WASHINGTON Senate Democrats encountered delays and a veto threat Tuesday as they pushed a bill aimed at helping bankrupt homeowners avoid foreclosure. Republicans put off a vote on the Foreclosure Prevention Act, which they and many lenders oppose, by agreeing to let the Senate begin an extended debate on a bill that would speed the withdrawal of U.S. troops from Iraq.

Democrats said the move amounted to a stalling tactic and promised to try again to pass a bill they say would help about 600,000 bankrupt homeowners. “It seems to me they’re going to do everything they can to keep us from getting to the important housing legislation,” Reid told reporters.

Raising a further obstacle, the White House said President Bush would veto the bill in its present form because of another of its provisions that would provide $4 billion to communities to purchase and rehabilitate foreclosed homes. That “would constitute a bailout for lenders and speculators, while doing little to help struggling homeowners,” the White House said.
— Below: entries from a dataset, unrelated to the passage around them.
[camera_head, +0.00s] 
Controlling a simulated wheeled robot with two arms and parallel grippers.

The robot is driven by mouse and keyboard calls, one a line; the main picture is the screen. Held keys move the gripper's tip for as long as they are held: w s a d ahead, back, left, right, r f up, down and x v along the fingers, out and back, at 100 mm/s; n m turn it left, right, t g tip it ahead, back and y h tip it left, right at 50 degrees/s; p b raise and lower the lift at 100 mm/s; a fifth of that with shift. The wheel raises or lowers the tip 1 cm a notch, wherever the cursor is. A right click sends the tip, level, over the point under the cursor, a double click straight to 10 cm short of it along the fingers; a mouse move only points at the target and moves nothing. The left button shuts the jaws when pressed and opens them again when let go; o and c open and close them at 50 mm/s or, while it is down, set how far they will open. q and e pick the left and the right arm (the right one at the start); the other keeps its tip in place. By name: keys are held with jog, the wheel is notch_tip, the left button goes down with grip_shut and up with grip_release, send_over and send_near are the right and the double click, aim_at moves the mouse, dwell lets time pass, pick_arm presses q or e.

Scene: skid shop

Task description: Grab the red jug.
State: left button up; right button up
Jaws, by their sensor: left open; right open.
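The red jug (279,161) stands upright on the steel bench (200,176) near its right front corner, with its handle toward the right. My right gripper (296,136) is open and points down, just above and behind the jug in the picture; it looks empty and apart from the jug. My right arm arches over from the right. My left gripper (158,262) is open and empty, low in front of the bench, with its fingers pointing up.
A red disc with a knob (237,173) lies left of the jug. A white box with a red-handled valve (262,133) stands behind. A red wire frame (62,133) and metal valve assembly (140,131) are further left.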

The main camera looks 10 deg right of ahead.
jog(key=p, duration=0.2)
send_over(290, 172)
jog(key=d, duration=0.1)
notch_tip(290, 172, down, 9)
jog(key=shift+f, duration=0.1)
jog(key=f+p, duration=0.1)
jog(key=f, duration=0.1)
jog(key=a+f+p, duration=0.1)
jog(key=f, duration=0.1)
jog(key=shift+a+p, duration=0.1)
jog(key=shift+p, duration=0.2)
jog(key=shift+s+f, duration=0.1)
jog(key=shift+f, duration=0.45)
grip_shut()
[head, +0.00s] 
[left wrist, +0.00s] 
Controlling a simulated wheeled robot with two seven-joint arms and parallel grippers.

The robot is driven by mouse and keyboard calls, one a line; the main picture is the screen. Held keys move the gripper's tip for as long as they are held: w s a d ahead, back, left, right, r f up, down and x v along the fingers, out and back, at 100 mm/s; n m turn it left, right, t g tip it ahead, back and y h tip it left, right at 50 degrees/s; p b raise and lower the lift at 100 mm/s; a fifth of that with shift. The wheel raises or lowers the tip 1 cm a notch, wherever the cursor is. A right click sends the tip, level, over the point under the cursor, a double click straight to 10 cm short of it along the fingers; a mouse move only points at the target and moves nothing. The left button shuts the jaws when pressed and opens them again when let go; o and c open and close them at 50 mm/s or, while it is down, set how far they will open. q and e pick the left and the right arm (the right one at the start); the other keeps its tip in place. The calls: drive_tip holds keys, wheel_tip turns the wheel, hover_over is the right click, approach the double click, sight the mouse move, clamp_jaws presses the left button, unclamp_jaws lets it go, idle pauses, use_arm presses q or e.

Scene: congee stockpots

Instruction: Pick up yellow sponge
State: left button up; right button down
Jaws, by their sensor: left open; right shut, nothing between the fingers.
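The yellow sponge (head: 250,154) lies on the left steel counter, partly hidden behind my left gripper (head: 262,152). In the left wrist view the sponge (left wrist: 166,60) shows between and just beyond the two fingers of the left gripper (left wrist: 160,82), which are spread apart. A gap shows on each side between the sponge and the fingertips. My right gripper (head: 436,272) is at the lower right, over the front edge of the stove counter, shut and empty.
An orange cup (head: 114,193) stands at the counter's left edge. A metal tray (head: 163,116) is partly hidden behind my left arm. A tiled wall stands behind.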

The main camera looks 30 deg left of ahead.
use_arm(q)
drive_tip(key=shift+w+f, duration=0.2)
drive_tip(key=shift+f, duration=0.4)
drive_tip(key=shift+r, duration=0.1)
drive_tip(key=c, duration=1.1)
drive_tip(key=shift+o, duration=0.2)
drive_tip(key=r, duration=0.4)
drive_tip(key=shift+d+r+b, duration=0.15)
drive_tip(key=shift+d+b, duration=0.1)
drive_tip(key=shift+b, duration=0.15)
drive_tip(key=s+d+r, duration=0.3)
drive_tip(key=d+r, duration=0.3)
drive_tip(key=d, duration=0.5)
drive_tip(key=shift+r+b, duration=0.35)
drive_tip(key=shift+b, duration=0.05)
More evidence of the mortgage crisis’s continuing toll came Tuesday when the closely watched S&P/Case-Shiller home-price index showed that in December, home prices were down more than 9 percent from the previous year a record decline. “House prices are in a free fall,” Patrick?Newport, an economist with the forecasting firm Global Insight Inc., said in a written assessment of the S&P/Case-Shiller data.